Moscow’s self-defence against nato and attempts to force a deal with Washington have been decisively defeated. Whatever the formal status of the country, nato will be implanted in Ukraine for the foreseeable future. With Sweden and Finland’s accession, Russia will have a new 800-mile border with the bloc and the Baltic will be a nato lake, with Kaliningrad an isolated anomaly. Unless there are dramatic new developments before the winter, Russia’s war of territorial conquest seems set to freeze into one of defensive attrition that will eventually take a high economic toll. At the same time, unless the us radically changes its game, Ukraine does not appear to have a military strategy to recover the lost fifth of its territory. If, as Zelensky now claims, its aim is the reconquest of Crimea, Kiev’s war will take on a neo-imperial character too, subduing rebel regions. So far, the Biden Administration’s only tactic for achieving regime change in Russia is to drag out the war. Meanwhile, nato’s truly chilling 2022 ‘Strategic Concept’ document brigades its thirty-odd member states behind Washington in the stand-off against Beijing.
In theory, the major European states could have balanced with Russia against the us after the end of the Cold War, insisting on a more accommodating, globally multiculturalist framework that would have made room for rising powers, as some American strategists were suggesting. Blocking that outcome was not just the conviction of the us foreign-policy elite that the alternative to its rule was global chaos.
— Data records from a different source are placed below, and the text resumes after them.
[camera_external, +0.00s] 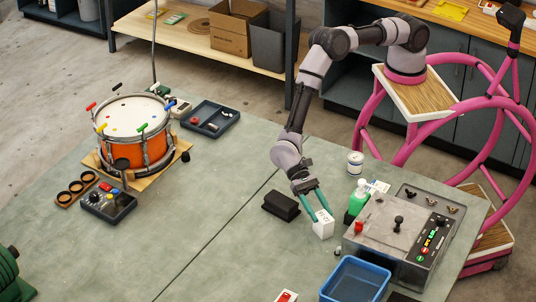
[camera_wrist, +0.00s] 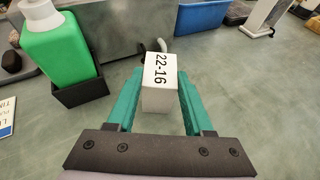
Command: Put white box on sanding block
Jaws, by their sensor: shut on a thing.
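The white box (camera_external: 323,225) is a small upright block near the table's right half, marked "22-16" on its top in the wrist view (camera_wrist: 160,98). My gripper (camera_external: 318,211) has its teal fingers on either side of the box and is shut on it; the fingers also flank it in the wrist view (camera_wrist: 160,83). I cannot tell whether the box touches the table. A black block (camera_external: 281,206), which looks like the sanding block, lies on the table just left of the box, apart from it. Its top is bare. It does not show in the wrist view.
A green bottle (camera_external: 358,194) in a black holder stands right of my gripper, also in the wrist view (camera_wrist: 62,50). A grey control unit (camera_external: 378,228) and a blue bin (camera_external: 356,281) are farther right and in front. The table (camera_external: 225,225) left of the black block is clear.

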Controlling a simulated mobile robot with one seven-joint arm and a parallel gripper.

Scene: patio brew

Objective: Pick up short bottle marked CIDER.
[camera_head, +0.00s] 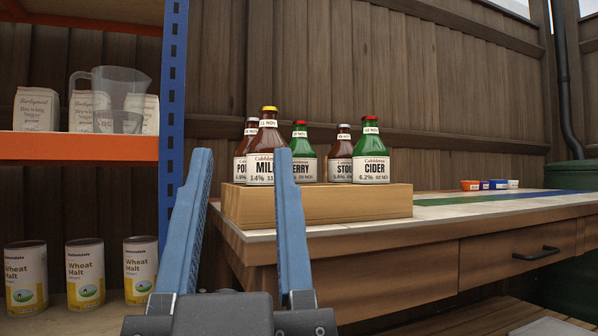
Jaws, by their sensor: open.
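The short green bottle marked CIDER (371,158) stands upright at the right end of a wooden crate (330,204) on the workbench. It has a red cap and a white label. My gripper (240,155) is open and empty in the foreground, its two blue fingers pointing up and apart. It is to the left of the CIDER bottle and not touching it. The bottle's lower part is hidden by the crate's front wall.
Brown bottles marked MILD (266,150) and STOUT (342,160) and a green one (301,160) share the crate. A shelf (80,146) with a jug and cans stands left.

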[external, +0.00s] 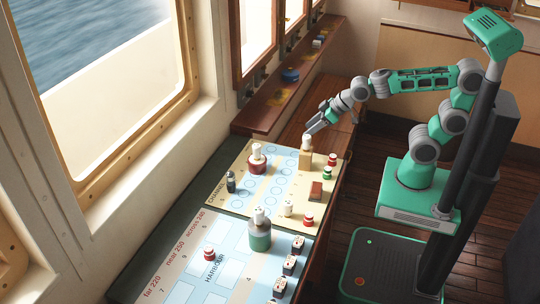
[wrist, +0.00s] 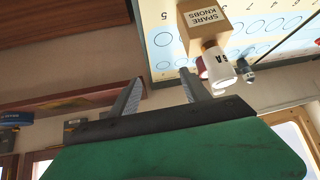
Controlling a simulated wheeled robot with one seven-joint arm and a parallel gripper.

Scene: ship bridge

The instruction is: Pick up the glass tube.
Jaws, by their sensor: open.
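I cannot tell for sure which item is the glass tube. One candidate is a small, dark, upright cylinder (external: 231,182) at the left edge of the cream board; it seems to show in the wrist view (wrist: 248,74). A white cylinder with dark letters (wrist: 219,70) stands on the wooden SPARE KNOBS box (wrist: 206,30); the box is also in the external view (external: 305,160). My gripper (external: 310,129) is open and empty, above the far end of the boards, close behind the box. Its two fingers (wrist: 161,84) show apart in the wrist view.
A red jar with a white top (external: 257,163) stands on the cream board (external: 240,201). A teal jar (external: 260,235) stands on the blue harbour chart (external: 230,256). Several small knobs and blocks line the right edges. A wooden ledge (external: 275,108) runs under the windows.

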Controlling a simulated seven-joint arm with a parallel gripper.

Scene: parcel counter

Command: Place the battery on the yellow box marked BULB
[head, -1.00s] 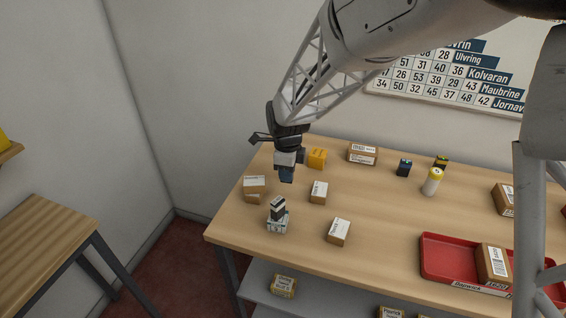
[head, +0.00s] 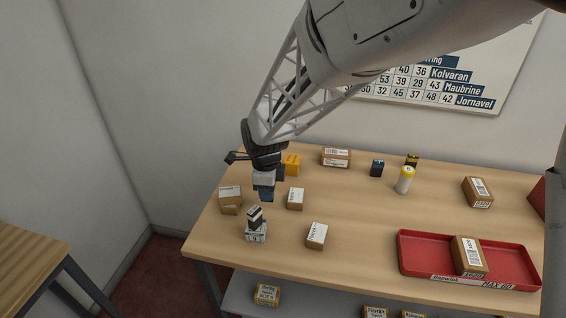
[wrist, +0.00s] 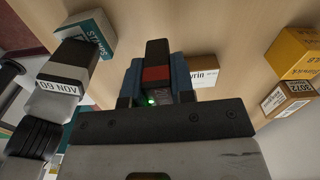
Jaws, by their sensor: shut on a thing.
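My gripper (head: 266,193) is shut on the battery (wrist: 157,62), a dark block with a red band, held between the blue fingers in the wrist view. In the head view the battery cannot be made out at the fingers. My gripper is above the left part of the counter, to the left of and nearer than the yellow box (head: 292,166). The yellow box also shows at the right edge of the wrist view (wrist: 294,47), its lettering partly cut off and ending in LB. Nothing is seen on top of it in the head view.
A black-and-white stamp (head: 255,217) stands on a STAMPS box (head: 256,234) in front of my gripper. Small cartons (head: 230,198) (head: 296,199) stand either side. A red tray (head: 415,268) lies at right, with a yellow-topped canister (head: 404,180) behind.

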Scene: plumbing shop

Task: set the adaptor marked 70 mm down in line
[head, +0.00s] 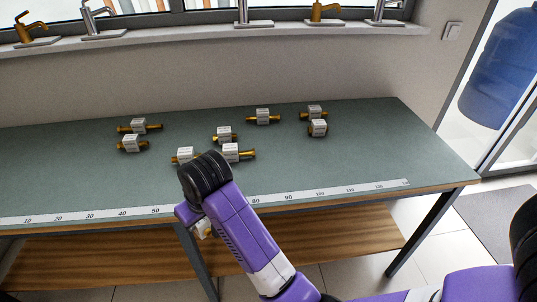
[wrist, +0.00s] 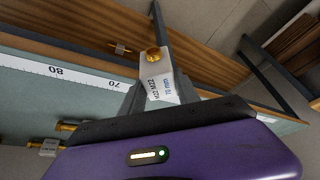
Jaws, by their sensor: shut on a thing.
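The held adaptor (wrist: 158,82) is a white-labelled block with a brass end facing the wrist camera. Its small print appears to read 70 mm. My gripper (wrist: 160,92) is shut on it, a grey finger on either side. In the wrist view it hangs near the table's front edge, by the 70 mark of the white scale strip (wrist: 55,71). In the head view my arm hides most of the gripper and the strip around 60 and 70; a bit of brass (head: 204,231) shows below the wrist. I cannot tell whether the adaptor touches anything.
Several other labelled brass adaptors stand on the green table (head: 70,180), such as one at the back (head: 263,117) and one just behind my wrist (head: 233,152). A small brass piece (wrist: 119,48) lies lower down, seemingly on the wooden shelf (head: 110,262). The table's right part is clear.

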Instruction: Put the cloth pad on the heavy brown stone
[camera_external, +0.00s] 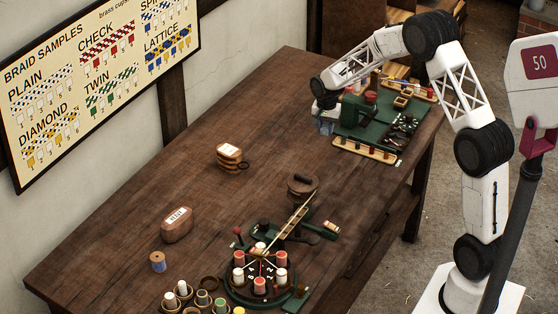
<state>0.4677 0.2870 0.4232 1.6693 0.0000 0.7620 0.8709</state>
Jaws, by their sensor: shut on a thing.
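The heavy brown stone (175,229) is a rounded brown block with a white label on top. It sits on the left part of the wooden table. My gripper (326,117) is at the far side of the table, left of the green board and well away from the stone. It is shut on a small pale blue-grey thing that looks like the cloth pad (327,128). The dark wrist hides the top of it, and the finger contact is too small to see clearly.
The green board (375,128) holds tools.

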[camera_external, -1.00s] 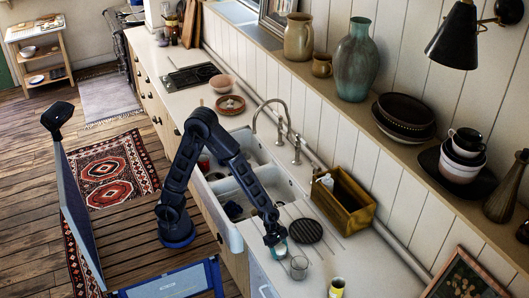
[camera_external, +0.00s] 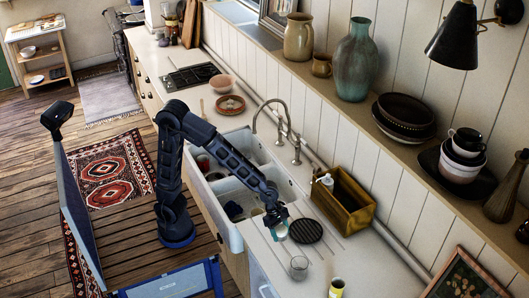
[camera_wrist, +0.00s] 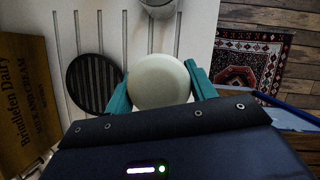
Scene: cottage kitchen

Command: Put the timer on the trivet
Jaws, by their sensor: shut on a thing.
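The timer (camera_wrist: 158,80) is a pale, round object with a plain face. My gripper (camera_external: 278,228) is shut on it, with a teal finger at each side in the wrist view. The timer also shows as a small pale shape (camera_external: 281,233) under the fingers in the external view. The trivet (camera_external: 306,231) is a dark, round, ribbed disc lying flat on the counter. In the wrist view the trivet (camera_wrist: 93,80) is just left of the held timer, with its right edge close to a finger. Nothing lies on the trivet.
The sink (camera_external: 240,191) is to the left.

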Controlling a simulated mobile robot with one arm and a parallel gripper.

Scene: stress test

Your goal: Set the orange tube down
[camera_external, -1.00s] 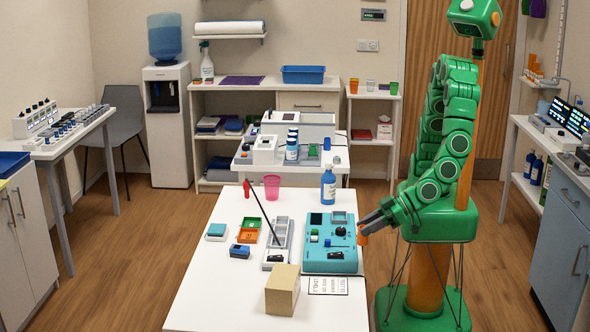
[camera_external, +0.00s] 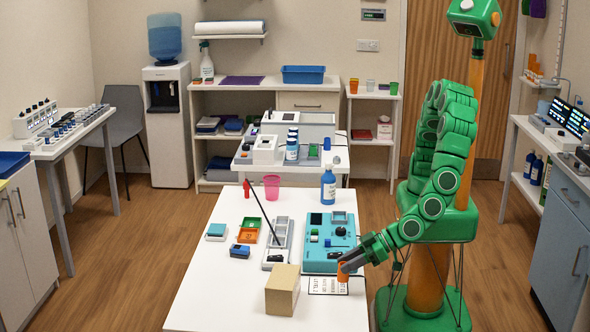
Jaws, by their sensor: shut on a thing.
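The orange tube (camera_external: 343,272) is upright at the right edge of the white table (camera_external: 210,290), over or near the printed label sheet (camera_external: 322,286). My gripper (camera_external: 345,262) is shut on its upper part, reaching in from the right. The tube's lower end is very close to the table; I cannot tell whether it touches. The fingers hide part of its top.
A teal device (camera_external: 320,258) with knobs stands just behind the tube. A cardboard-coloured block (camera_external: 283,290) is to its left. A blue bottle (camera_external: 328,187) and a pink cup (camera_external: 272,187) stand farther back. The table's left front is clear.

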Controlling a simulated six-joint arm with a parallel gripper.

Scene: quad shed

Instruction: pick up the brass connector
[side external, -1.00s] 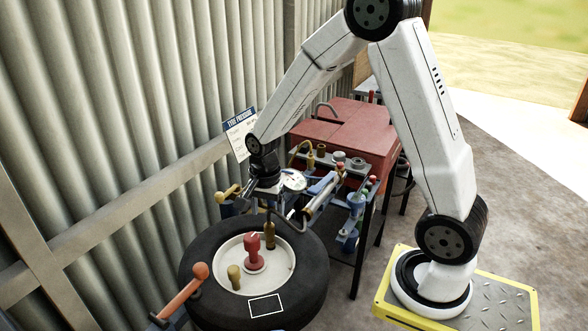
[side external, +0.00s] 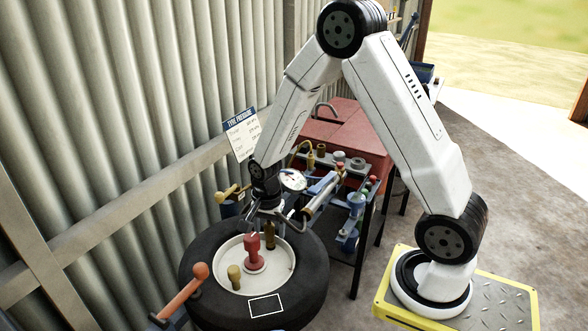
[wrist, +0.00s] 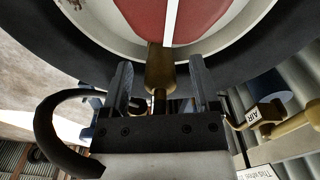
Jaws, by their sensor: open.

After fifty years of sapped sovereignty, European states lack the material and imaginative resources for a counter-hegemonic project. Germany in particular has been further shackled to Atlanticism with each new crisis: Yugoslavia, the financial crash, Ukraine. ‘Sleepwalkers’ was the indelible term coined by Christopher Clark for the descent of the great powers into World War One. In the 2020s, the Europeans are wide awake, smiling and cheering, exulting in their ‘strategic autonomy’ as they are frogmarched towards the next global conflict for us primacy.